>> begin Supplied information

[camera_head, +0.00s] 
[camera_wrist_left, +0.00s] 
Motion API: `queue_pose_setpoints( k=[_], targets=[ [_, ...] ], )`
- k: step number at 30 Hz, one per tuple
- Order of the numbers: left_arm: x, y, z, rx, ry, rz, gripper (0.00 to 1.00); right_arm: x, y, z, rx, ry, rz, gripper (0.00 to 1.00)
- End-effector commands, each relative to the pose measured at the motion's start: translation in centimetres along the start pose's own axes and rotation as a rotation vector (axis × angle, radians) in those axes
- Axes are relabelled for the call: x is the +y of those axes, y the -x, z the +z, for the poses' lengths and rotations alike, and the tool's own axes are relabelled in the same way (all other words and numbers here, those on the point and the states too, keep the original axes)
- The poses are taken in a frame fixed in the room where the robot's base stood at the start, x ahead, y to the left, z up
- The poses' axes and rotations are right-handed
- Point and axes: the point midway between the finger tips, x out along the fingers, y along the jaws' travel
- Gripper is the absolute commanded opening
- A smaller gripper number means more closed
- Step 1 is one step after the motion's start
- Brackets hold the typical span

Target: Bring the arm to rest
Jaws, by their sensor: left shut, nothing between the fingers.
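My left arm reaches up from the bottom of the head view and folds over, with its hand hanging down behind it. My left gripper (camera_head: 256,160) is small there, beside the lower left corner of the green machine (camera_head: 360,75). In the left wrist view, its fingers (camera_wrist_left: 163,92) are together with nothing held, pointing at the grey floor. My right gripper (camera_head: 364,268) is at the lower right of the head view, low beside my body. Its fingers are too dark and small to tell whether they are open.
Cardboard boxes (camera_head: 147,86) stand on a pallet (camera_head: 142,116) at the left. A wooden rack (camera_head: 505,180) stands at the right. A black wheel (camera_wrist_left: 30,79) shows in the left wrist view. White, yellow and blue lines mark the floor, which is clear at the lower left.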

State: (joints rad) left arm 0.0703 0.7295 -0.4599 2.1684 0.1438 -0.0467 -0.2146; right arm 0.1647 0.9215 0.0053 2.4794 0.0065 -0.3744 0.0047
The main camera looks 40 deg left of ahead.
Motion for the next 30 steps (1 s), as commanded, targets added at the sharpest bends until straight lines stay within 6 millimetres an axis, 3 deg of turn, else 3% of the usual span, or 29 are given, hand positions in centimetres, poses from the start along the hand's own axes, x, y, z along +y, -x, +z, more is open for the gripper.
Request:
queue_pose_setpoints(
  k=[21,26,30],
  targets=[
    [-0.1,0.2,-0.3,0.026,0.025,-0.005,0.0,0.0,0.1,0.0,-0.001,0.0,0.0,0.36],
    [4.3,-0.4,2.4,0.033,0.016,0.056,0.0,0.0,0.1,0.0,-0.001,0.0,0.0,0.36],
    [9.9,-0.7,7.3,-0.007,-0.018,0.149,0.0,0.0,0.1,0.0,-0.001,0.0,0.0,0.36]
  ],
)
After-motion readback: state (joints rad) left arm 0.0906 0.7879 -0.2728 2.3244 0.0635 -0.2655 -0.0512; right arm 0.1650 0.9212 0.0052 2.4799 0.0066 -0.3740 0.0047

>> end Supplied information

» **Description of the task**:
Identify which lines contain the word "commanded" and copy each one.

» **Solved problem**:
- Gripper is the absolute commanded opening
Motion for the next 30 steps (1 s), as commanded, targets added at the sharpest bends until straight lines stay within 6 millimetres an axis, 3 deg of turn, else 3% of the usual span, or 29 are given, hand positions in centimetres, poses from the start along the hand's own axes, x, y, z along +y, -x, +z, more is open for the gripper.

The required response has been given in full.